Walking from John O'Groats to Land's End in the winter of 07/08.

Saturday, 19 January 2008

Bridgwater to Roadwater

Through persistent drizzle I've walked all day to end up further north than where I started. Although this might sound like a step backwards on a John O'Groats to Land's End journey, west is the new south.

I left Bridgwater on tarmac; tightly packed council houses slowly decaying into a country lane as I wandered past. After getting very confused in a farmyard where four paths meet, I eventually managed to cross a few soggy fields to rejoin the roads and pass through some lovely little villages. It required a long climb to enter the Quantock Hills, an area of outstanding natural beauty, but it was worth it to return to a landscape of grassy slopes, tumbling brooks, open heathland and large pine woods after the flatlands that have been dampening my spirits over the last few days.

Fine misty rain was being blown in on a fresh breeze as I escaped onto footpaths, my natural habitat. The miles flew by; dropping into a muddy farmyard, descending a small valley to cross a tiny stream, climbing steep fields to ever greater heights, ambling along tracks through woodland and finally emerging onto open moorland on the main ridge. Up there visibility was a matter of metres, although what I could see seemed suitably wild and there were plenty of people following the crest to the highest part of this range of hills. Far too soon, it was time to stop heading towards the Bristol Channel and tumble down a bracken filled gully.

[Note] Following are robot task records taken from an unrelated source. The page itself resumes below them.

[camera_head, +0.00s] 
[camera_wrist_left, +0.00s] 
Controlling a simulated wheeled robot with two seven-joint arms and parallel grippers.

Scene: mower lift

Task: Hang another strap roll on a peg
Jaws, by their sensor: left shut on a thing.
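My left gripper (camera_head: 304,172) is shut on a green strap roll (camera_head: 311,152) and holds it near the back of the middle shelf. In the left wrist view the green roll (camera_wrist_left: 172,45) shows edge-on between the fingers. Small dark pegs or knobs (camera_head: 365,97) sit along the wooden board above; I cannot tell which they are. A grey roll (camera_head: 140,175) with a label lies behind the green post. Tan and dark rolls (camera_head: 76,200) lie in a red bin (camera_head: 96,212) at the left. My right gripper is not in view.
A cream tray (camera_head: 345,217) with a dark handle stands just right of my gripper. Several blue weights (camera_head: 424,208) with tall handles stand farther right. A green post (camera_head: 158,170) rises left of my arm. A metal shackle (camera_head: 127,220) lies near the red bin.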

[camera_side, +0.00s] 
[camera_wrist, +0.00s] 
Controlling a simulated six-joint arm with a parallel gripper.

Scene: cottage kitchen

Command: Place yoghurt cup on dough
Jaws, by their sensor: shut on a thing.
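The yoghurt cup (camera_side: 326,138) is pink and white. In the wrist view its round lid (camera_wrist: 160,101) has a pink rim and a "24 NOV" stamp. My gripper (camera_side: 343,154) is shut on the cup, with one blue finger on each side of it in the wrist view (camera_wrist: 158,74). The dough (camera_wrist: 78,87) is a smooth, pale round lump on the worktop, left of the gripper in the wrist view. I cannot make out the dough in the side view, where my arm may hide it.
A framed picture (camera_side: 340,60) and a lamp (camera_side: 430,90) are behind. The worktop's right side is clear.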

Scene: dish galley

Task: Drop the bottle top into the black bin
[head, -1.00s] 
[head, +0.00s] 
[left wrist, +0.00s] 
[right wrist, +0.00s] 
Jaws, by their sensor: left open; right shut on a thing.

The rest of the day mainly followed roads, but there were some little shortcuts, such as the delightful path along a babbling brook at Crowcombe Bridge or the old lane being reclaimed by prickly vegetation. The route linked a number of wonderfully named villages nestled in the low hills; the Roald Dahl-esque Stogumber, the potential treasure trove of Monksilver and finally Roadwater.

I have now entered Exmoor national park and it feels like the final straight. Only fantastic walking, across high moorland and along dramatic cliffs, remains.